>> Start

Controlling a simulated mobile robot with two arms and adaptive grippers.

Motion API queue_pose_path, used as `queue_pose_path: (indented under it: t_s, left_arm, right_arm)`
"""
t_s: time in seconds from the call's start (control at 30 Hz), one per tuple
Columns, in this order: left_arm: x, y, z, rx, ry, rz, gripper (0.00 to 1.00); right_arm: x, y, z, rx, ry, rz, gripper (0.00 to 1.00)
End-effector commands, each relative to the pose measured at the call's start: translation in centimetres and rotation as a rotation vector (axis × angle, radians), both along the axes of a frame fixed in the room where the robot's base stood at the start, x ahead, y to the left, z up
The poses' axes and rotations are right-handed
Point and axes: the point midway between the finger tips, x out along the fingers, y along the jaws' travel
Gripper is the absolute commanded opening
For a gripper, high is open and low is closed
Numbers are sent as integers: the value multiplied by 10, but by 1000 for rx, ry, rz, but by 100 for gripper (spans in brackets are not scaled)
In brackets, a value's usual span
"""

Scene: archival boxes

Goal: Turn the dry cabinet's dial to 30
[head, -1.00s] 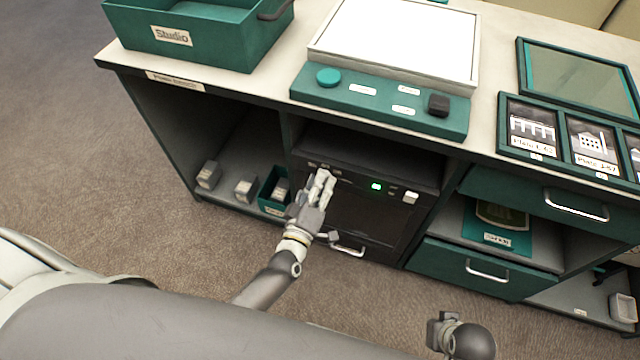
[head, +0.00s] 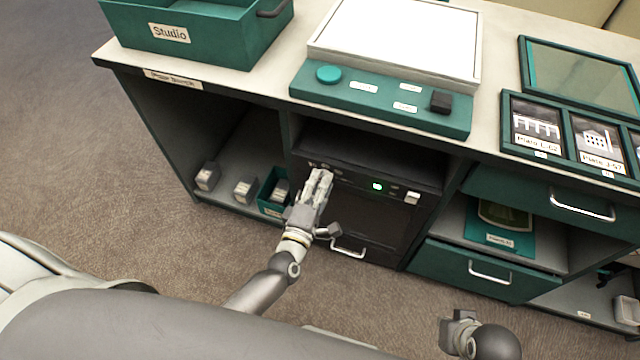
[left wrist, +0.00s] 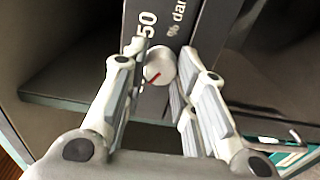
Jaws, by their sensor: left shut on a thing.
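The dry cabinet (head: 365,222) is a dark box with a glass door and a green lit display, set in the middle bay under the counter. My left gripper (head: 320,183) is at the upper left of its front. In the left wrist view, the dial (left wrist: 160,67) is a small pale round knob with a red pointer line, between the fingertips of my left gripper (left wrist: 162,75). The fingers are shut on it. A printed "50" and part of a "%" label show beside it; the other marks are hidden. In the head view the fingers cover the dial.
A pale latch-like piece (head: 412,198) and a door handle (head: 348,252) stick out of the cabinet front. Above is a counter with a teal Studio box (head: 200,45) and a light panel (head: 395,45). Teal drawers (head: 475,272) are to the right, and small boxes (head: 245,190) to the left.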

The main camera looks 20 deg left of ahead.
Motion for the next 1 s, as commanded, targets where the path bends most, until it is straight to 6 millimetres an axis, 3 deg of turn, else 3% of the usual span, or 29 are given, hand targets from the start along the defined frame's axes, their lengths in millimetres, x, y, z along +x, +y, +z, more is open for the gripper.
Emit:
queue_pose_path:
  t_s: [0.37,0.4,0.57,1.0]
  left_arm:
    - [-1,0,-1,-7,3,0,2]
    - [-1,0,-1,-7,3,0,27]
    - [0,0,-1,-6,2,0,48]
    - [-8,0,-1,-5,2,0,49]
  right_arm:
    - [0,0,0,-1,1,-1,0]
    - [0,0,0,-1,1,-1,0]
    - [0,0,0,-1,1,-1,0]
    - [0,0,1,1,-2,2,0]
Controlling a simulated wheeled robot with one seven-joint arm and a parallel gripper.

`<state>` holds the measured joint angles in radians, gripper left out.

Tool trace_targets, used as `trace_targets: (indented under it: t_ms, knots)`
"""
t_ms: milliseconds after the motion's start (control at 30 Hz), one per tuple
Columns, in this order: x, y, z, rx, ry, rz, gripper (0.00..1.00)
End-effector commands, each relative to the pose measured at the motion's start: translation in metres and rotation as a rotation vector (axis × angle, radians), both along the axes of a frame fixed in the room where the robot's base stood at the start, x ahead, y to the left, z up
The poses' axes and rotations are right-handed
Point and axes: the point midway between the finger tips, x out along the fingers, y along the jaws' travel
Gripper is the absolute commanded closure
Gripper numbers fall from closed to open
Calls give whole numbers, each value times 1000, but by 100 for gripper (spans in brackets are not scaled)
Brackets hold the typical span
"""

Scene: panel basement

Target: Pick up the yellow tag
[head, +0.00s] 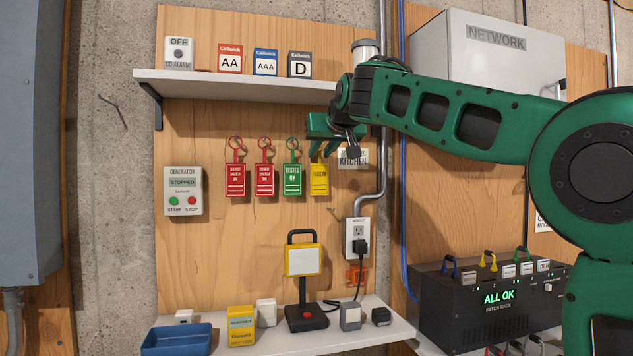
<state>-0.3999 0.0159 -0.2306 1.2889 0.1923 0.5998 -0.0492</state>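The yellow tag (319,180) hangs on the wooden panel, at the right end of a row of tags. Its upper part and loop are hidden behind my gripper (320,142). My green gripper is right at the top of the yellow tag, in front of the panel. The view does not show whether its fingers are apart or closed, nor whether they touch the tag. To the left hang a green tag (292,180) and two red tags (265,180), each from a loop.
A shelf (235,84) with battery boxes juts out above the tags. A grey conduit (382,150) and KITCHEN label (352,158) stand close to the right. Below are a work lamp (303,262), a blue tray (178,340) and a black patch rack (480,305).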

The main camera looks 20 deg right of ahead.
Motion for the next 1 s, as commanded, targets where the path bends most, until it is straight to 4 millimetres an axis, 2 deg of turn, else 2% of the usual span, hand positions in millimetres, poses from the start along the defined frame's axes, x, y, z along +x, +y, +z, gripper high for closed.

>> End
>> Start

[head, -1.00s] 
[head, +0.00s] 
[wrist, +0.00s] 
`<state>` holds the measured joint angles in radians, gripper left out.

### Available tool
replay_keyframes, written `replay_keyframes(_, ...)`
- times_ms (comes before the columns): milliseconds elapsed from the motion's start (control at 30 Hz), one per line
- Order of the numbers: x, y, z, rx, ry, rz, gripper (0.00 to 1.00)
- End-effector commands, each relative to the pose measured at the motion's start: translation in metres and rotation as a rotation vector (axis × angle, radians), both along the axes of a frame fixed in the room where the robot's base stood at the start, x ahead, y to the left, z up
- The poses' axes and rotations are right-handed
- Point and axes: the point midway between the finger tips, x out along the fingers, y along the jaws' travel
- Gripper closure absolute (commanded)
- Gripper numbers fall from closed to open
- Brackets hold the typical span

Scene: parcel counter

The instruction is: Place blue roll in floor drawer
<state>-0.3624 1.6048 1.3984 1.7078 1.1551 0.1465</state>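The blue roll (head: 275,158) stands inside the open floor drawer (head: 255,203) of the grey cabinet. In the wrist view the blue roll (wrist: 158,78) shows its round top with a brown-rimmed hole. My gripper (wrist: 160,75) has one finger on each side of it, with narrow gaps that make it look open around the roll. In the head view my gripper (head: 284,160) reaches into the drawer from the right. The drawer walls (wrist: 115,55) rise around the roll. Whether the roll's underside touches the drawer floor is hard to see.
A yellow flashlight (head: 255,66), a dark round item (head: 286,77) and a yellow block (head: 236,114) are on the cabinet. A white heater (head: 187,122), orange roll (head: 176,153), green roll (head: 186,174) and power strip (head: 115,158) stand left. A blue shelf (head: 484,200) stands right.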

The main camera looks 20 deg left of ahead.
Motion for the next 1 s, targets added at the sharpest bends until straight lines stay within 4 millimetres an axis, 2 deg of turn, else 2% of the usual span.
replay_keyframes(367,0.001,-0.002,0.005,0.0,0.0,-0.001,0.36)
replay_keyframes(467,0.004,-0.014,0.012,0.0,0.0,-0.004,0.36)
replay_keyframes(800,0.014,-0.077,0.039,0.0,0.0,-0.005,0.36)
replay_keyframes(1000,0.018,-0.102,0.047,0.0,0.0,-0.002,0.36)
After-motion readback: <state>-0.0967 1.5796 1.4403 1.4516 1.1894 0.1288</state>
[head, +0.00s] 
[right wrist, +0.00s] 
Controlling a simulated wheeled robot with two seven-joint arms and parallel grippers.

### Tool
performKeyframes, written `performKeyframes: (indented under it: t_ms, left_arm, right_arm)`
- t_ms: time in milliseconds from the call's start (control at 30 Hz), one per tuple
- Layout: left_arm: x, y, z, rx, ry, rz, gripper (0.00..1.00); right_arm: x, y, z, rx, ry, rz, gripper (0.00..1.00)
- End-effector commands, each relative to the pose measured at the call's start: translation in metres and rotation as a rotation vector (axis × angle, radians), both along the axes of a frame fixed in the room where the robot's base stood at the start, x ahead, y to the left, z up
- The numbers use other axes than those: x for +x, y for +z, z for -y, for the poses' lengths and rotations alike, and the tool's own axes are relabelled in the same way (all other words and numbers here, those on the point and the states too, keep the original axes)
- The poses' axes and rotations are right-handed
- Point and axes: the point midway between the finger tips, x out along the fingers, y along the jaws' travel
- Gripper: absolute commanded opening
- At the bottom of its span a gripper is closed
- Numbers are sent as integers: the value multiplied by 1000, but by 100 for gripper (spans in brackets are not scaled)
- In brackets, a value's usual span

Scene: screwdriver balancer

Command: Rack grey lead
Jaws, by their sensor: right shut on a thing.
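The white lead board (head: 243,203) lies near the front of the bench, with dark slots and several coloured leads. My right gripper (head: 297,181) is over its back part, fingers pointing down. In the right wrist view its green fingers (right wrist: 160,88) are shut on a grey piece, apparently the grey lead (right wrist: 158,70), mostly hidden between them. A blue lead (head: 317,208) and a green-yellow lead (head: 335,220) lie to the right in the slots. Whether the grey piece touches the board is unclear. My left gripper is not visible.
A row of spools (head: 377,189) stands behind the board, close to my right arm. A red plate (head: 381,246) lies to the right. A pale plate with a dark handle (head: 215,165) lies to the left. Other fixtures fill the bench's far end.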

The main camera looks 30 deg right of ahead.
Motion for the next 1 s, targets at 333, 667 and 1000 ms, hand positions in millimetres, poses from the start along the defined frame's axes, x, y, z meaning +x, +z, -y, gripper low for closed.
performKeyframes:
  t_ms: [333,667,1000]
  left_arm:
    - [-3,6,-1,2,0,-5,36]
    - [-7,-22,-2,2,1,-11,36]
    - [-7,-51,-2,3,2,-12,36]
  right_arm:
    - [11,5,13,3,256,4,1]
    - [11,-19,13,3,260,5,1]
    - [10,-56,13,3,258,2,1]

>> End
>> Start

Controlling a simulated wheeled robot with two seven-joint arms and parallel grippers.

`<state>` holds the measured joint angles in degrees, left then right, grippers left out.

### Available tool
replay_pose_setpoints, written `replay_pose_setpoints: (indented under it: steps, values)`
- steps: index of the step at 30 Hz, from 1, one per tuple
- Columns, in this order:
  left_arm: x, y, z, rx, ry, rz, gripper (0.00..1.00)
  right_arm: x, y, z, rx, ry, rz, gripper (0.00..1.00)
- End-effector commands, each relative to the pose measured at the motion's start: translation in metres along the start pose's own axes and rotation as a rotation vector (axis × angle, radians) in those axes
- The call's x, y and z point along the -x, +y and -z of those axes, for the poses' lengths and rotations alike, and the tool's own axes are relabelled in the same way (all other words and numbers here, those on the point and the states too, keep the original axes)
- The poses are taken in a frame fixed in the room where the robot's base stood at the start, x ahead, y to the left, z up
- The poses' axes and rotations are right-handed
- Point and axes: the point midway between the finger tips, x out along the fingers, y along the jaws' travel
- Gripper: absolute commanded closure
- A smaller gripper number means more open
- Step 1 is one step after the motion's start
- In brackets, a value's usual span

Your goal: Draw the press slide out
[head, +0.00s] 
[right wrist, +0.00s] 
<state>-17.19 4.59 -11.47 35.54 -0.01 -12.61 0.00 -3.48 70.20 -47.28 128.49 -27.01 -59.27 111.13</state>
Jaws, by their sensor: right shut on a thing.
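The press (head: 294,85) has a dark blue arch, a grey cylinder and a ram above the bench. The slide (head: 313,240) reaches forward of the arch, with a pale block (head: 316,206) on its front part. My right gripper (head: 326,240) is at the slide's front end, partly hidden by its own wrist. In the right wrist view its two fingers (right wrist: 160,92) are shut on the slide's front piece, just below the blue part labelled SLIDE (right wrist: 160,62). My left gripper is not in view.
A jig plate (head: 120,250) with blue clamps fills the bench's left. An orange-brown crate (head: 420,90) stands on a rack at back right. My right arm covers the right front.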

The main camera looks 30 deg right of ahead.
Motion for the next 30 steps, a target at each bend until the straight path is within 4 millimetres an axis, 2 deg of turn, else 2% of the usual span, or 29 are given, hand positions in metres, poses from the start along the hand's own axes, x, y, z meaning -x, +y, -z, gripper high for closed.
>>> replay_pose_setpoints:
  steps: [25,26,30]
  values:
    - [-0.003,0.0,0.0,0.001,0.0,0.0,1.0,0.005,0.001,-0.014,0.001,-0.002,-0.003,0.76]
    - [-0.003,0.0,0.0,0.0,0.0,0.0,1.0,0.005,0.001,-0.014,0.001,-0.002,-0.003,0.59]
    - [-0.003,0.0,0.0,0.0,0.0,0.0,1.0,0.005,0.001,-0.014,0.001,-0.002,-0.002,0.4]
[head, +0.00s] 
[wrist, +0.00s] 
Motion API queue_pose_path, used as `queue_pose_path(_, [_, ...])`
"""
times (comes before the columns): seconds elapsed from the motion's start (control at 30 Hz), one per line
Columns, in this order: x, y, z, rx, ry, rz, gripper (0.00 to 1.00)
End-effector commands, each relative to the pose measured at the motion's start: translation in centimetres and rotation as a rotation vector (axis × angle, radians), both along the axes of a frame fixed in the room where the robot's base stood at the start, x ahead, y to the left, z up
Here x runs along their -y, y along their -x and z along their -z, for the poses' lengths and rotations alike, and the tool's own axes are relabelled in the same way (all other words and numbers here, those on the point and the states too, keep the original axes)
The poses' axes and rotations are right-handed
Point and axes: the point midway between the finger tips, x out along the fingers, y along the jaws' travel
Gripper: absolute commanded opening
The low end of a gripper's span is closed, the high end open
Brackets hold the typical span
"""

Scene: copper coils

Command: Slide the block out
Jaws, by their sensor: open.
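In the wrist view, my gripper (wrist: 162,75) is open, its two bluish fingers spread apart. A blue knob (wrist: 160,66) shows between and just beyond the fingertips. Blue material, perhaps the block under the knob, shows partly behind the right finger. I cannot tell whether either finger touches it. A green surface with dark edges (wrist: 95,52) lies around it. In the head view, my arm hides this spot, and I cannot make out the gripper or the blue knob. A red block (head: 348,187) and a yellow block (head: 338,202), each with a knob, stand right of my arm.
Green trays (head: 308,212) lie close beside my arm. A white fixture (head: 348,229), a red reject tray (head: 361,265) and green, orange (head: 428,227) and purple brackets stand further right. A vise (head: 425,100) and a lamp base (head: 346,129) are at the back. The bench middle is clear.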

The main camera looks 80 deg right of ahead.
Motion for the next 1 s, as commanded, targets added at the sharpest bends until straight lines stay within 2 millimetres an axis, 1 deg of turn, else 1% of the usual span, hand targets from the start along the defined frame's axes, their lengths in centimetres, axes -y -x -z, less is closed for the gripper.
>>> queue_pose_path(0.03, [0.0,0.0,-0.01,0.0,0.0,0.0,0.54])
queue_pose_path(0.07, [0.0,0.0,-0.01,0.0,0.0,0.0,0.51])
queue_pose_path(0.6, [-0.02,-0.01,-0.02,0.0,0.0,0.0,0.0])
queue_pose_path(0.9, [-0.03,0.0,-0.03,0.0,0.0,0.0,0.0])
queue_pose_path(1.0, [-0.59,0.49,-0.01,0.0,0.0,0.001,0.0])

>> End

Exercise goal -
Pull every line holding "given" out of the records.

Solved exercise -
Motion for the next 1 s, as commanded, targets where the path bends most, until it is straight to 6 millimetres an axis, 3 deg of turn, else 3% of the usual span, or 29 are given, hand targets from the start along the defined frame's axes, their lengths in millimetres, x, y, z along +x, +y, +z, more is open for the gripper.
Motion for the next 30 steps, a target at each bend until the straight path is within 4 millimetres an axis, 2 deg of turn, else 2% of the usual span, or 29 are given, hand positions in metres, poses from the start along the hand's own axes, x, y, z meaning -x, +y, -z, gripper high for closed.

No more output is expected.